***** AVAILABLE DATA *****
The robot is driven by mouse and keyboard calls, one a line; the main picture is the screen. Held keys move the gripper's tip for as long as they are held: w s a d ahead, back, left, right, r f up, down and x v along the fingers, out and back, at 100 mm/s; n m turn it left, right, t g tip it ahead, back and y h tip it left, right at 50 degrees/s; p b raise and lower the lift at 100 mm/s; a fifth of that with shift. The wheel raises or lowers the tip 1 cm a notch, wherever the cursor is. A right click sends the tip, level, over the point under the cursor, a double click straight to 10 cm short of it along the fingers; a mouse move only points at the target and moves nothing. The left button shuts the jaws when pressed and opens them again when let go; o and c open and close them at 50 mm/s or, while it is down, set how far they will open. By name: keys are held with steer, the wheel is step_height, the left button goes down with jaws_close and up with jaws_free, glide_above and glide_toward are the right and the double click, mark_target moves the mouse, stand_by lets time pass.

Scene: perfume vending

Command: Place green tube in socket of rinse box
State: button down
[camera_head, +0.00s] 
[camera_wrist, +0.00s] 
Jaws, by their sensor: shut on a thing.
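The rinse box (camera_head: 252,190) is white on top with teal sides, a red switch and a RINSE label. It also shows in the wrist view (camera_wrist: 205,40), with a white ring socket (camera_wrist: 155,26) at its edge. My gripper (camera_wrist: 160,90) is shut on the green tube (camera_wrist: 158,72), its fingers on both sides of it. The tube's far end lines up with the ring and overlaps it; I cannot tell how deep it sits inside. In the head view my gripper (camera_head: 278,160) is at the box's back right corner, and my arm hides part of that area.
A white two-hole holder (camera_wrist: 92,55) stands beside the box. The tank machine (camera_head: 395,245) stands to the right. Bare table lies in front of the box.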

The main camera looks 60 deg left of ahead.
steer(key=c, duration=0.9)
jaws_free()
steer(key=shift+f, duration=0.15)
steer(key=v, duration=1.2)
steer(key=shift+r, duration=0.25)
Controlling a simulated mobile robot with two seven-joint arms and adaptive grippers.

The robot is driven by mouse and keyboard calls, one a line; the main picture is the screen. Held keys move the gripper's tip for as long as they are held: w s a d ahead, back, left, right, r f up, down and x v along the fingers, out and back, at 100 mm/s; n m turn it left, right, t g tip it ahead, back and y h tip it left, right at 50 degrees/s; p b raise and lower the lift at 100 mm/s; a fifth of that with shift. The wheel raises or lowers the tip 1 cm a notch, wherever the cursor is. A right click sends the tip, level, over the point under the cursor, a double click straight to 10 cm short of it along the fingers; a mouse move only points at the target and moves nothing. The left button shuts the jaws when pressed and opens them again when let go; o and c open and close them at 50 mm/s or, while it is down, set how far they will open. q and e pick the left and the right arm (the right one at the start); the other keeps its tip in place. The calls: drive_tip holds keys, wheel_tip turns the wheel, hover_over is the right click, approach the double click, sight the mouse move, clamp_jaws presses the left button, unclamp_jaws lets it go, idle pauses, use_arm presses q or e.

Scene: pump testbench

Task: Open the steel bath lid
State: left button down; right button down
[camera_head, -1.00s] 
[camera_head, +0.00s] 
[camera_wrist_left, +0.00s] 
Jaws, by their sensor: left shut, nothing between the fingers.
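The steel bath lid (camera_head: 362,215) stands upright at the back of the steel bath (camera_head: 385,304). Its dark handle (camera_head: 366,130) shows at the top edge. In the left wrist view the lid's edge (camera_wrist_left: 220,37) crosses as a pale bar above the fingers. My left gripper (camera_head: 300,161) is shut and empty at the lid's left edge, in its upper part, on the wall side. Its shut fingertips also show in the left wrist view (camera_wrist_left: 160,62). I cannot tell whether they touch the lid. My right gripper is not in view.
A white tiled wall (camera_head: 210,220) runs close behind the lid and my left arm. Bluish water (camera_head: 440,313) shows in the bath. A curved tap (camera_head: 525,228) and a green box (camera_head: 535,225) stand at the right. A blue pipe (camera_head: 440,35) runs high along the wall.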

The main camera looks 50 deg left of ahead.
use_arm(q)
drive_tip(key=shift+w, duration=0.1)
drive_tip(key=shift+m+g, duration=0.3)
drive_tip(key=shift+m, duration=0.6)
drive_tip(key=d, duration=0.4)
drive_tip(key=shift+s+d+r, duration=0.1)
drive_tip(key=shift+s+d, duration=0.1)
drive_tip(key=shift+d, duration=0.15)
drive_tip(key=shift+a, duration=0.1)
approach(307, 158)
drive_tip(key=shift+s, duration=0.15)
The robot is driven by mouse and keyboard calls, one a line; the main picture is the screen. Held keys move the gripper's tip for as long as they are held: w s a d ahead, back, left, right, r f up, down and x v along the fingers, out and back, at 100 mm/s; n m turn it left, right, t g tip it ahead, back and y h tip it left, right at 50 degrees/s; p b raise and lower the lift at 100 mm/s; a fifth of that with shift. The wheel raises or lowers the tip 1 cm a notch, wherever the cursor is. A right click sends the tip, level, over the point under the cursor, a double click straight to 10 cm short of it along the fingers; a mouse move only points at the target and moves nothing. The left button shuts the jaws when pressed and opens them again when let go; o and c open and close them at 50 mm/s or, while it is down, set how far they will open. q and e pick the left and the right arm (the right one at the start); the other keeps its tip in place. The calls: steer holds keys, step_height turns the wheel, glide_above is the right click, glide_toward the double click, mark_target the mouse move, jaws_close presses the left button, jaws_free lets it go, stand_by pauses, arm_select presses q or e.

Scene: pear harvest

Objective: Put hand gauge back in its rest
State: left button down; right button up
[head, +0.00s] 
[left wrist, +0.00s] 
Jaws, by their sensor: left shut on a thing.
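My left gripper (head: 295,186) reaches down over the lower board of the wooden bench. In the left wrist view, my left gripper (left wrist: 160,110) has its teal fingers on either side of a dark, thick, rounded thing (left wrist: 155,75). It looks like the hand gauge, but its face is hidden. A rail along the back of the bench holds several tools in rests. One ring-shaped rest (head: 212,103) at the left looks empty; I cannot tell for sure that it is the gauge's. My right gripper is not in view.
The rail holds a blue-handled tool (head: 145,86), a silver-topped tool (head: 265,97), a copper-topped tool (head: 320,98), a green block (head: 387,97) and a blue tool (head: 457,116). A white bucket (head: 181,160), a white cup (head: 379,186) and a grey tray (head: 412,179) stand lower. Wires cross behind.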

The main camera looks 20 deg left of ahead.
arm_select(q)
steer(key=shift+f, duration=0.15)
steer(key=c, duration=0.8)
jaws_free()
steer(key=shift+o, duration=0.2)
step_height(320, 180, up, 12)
*****
**REQUIRED WORK:** Locate each line containing the string "State" and show it.

**RESULT:**
State: button down
State: left button down; right button down
State: left button down; right button up

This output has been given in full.